The new addition extends along the eastern edge of the campus, and is distinguished by five glass lenses, traversing from the existing building through the sculpture.
LIGHT, ART AND ARCHITECTURE
As visitors move through the new addition, they will experience a flow between light, art, architecture and landscape, with views from one level to another, from inside to outside.
The threaded movement between the light-gathering lenses of the new addition weaves the new building with the landscape in a fluid dynamism.
The lenses’ multiple layers of translucent glass gather, diffuse and refract light, at times materialising light like blocks of ice. During the day the lenses inject varying qualities of light into the galleries.

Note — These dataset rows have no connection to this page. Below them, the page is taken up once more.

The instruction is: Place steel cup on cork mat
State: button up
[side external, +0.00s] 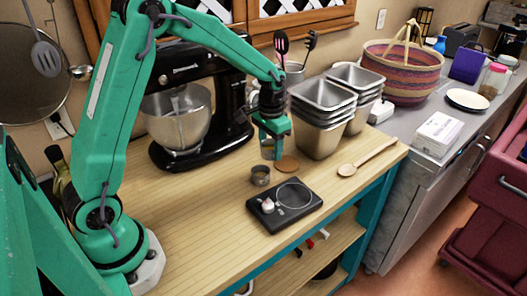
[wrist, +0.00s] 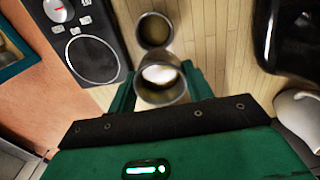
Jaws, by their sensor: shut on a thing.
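A small steel cup (wrist: 160,92) is between the fingers of my gripper (wrist: 162,82), which is shut on it. Its open mouth faces the wrist camera, and its inside looks pale. In the side view the held cup (side external: 267,151) shows partly below my gripper (side external: 273,146). The round brown cork mat (side external: 288,166) lies on the wooden counter just right of and below the held cup. I cannot tell the gap between the cup and the counter. The mat is not visible in the wrist view.
A second small metal cup (side external: 261,176) stands close in front; it also shows in the wrist view (wrist: 154,31). Stacked steel pans (side external: 318,125), a wooden spoon (side external: 366,159) and a black mixer (side external: 197,152) are around.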

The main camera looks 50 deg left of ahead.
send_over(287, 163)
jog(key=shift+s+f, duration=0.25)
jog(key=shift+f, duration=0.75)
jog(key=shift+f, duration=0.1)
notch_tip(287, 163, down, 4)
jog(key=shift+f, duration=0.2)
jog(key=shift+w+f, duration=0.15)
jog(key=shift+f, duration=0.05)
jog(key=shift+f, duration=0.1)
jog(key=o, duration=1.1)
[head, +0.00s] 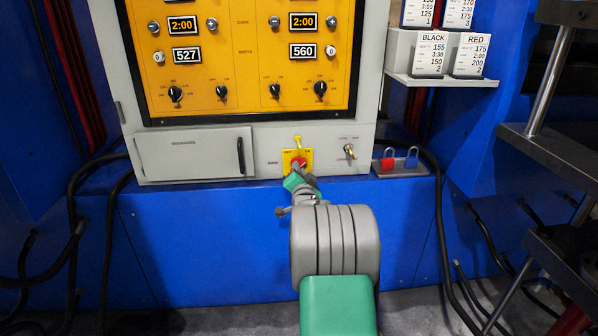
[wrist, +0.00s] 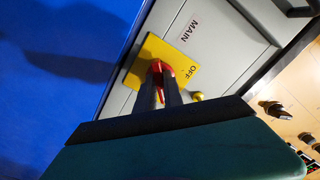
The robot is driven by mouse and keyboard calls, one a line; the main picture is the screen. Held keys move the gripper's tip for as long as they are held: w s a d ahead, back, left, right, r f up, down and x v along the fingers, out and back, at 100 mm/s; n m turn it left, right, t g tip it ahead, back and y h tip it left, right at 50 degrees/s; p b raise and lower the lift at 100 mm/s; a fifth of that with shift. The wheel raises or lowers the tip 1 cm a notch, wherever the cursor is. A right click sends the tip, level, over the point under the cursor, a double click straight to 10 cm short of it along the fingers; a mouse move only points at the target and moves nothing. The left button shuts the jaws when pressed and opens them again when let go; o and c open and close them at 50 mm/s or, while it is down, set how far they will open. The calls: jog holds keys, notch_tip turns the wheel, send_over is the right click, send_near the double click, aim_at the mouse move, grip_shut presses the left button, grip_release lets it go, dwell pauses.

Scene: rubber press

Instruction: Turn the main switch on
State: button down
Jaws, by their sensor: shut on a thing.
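The main switch is a red handle (wrist: 157,68) on a yellow plate (head: 308,153), low on the grey control cabinet. In the wrist view the plate (wrist: 185,59) carries the word OFF, with MAIN printed on the grey panel beside it. My gripper (wrist: 158,88) is at the plate, its two dark fingers shut on the red handle. In the head view my gripper (head: 298,168) and wrist cover part of the plate and most of the handle. The exact angle of the handle is hard to tell.
A brass key switch (head: 349,151) is right of the plate. A small grey tray (head: 412,168) with a red and a blue padlock juts out further right. The orange panel (head: 240,50) with dials is above. Black cables hang on both sides of the blue base.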

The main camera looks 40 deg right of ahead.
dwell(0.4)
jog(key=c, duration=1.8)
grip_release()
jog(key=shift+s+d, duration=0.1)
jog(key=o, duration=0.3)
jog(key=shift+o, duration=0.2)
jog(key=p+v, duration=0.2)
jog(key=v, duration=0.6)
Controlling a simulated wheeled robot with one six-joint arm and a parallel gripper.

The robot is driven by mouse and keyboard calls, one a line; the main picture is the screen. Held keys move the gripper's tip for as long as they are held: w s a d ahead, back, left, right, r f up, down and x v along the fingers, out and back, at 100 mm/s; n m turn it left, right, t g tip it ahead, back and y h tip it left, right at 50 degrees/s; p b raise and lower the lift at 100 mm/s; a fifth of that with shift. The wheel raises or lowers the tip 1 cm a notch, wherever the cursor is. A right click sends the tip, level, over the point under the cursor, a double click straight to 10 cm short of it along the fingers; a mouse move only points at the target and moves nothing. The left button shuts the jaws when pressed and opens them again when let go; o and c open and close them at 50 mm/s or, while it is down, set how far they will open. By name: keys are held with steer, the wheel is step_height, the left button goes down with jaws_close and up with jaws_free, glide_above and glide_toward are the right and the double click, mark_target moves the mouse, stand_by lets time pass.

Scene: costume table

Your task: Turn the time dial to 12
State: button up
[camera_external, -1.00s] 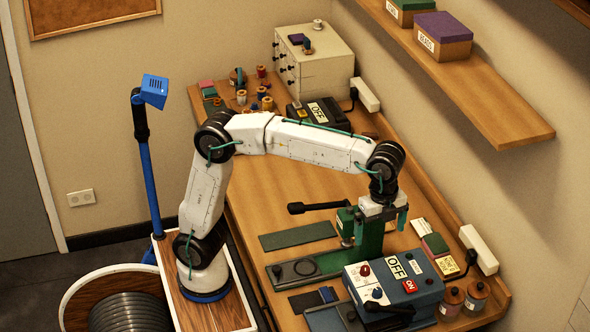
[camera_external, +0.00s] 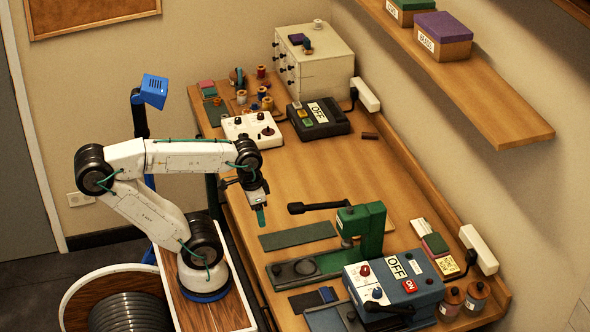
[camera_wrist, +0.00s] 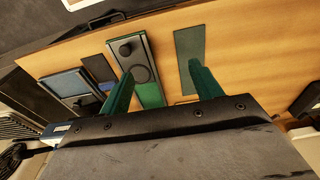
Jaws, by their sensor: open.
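No dial can be read as the time dial at this size. A blue-grey box (camera_external: 395,284) at the front right has a red knob (camera_external: 365,270), a dark knob (camera_external: 377,293), a red switch and an OFF label. A white box (camera_external: 250,131) with black knobs (camera_external: 268,131) stands at the back left of the table. My gripper (camera_external: 260,216) hangs over the table's left side, pointing down, open and empty, apart from both boxes. Its green fingers also show in the wrist view (camera_wrist: 161,68), above a green mat and a press base.
A green press (camera_external: 369,230) with a black lever (camera_external: 315,207) stands mid-right. A flat green mat (camera_external: 298,236) lies left of it. A black OFF box (camera_external: 318,118) and thread spools (camera_external: 266,102) are at the back. A shelf (camera_external: 480,88) overhangs the right. The table's middle is clear.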

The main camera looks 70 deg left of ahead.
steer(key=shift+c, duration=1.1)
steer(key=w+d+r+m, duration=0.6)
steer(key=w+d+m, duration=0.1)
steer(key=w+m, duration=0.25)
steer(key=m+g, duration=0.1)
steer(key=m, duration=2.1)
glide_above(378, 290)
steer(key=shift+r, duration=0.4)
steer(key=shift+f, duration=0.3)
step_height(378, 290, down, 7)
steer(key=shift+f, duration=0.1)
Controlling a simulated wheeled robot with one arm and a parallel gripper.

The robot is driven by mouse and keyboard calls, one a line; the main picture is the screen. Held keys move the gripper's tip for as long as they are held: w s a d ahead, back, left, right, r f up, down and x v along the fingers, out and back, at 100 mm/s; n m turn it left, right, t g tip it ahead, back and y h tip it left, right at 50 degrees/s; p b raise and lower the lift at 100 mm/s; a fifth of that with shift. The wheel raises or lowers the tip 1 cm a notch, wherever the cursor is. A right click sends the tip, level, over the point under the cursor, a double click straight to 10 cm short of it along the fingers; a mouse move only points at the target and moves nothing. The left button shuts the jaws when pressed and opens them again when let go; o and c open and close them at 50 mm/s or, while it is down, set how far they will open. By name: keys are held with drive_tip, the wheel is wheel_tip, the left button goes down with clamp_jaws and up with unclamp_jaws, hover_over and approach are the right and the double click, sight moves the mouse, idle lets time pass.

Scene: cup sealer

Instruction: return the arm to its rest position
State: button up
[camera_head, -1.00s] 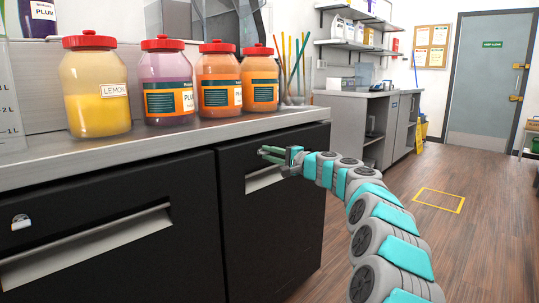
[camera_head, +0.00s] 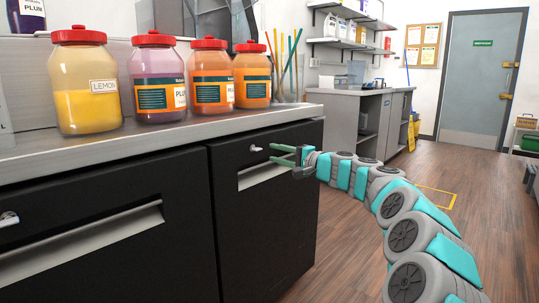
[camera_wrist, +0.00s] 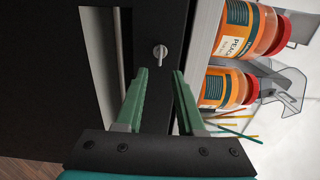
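My gripper (camera_head: 284,155) is in front of the black cabinet's right door (camera_head: 262,215), near its recessed handle and small lock. My arm (camera_head: 400,207) reaches in from the lower right of the head view. In the wrist view, the two green fingers of my gripper (camera_wrist: 160,97) stand apart with nothing between them. The silver lock (camera_wrist: 160,52) shows beyond the fingertips. I cannot tell from the frames whether the fingertips touch the door.
The counter (camera_head: 150,140) above holds several red-lidded jars, among them a lemon jar (camera_head: 86,85). A grey cabinet (camera_head: 340,120) and a door (camera_head: 481,75) stand farther back. The wooden floor (camera_head: 340,250) to the right is open, with a yellow marked square.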

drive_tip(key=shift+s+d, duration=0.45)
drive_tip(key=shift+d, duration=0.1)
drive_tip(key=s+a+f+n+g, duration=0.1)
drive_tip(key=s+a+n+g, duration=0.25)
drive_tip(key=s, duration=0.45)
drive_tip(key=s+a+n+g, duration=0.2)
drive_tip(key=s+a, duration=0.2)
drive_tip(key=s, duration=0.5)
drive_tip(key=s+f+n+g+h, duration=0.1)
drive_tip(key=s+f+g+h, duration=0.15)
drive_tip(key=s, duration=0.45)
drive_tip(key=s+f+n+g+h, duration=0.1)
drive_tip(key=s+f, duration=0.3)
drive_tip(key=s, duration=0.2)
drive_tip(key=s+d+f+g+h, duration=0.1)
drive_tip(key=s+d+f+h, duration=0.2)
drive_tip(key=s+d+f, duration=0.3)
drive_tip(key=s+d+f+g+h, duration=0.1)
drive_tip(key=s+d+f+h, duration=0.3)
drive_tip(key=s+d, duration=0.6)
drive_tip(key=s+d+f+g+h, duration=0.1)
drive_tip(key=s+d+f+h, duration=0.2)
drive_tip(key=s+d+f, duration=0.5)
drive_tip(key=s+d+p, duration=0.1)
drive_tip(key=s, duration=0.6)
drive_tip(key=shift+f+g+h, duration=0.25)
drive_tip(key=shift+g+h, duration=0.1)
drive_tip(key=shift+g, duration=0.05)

The meandering path threaded between the lenses in the sculpture park has its sinuous complement in the open flow through the continuous level of galleries below. The galleries, organised in sequence to support the progression of the collections, gradually step down into the park, and are punctuated by views into the landscape.
SCULPTURE GARDEN
The sculpture garden continues up and over the gallery roofs, creating sculpture courts between the lenses, while also providing green roofs to achieve high insulation and control storm water. At the heart of the addition’s lenses is a structural concept merged with a light and air distributor concept.
‘Breathing Ts’ transport light down into the galleries along their curved undersides while carrying the glass in suspension and providing a location for HVAC ducts.
The double-glass cavities of the lenses gather sun-heated air in winter or exhaust it from the building in summer.
Walter De Maria’s sculpture, One Sun / 34 Moons, is the centrepiece of the expansive granite-paved entrance plaza, with a reflecting pool that forms a new entry space shaped by the existing building and the new lobby ‘lens’. The ‘moons’ of the artwork are circular skylight discs in the bottom of the pool that project water-refracted light into the garage below.